Déjà du temps du dernier régime militaire sous le défunt chef d'Etat, le général Sani Abacha, les membres de la coalition démocratique nationale (NADECO) s'étaient démenés pour qu'il y ait une conférence nationale souveraine, où tous les groupes ethniques du pays pourraient discuter et négocier leur participation dans le gouvernement fédéral. Ce qui se passe au Zamfara ne fait que montrer l'urgence d'une telle conférence nationale souveraine.
Les banques commerciales au Zamfara menacent de quitter l'Etat si la sharia y est appliquée dans ses moindres détails, la loi islamique ne permettant pas aux banques commerciales de demander des intérêts à leurs clients.

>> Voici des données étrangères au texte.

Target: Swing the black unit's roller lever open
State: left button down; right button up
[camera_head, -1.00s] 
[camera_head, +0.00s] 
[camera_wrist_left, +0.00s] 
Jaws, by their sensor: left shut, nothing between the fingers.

Lors de la proclamation de la sharia, le gouverneur Sani a dit que ce n'était pas son intention d'islamiser l'Etat de Zamfara, mais qu'il ne faisait qu'exercer ses droits en tant que gouverneur élu, et que la sharia ne concernait pas les non- musulmans. Il a aussi accusé les anciens dirigeants musulmans du pays "de négligence et de manque de sincérité" dans l'observation de la sharia. Il a promis de construire des hôtels islamiques dans son Etat et dans la région de la capitale fédérale Abuja, et d'adapter les horaires de travail pour permettre aux musulmans de participer aux temps de prières. Il a déjà acheté des bus pour le transport exclusif des femmes, et en plus il veut établir des banques islamiques destinées aux seuls musulmans de son Etat.
De toute évidence, le Nigeria est une démocratie bien fragile, menacée d'éclatement.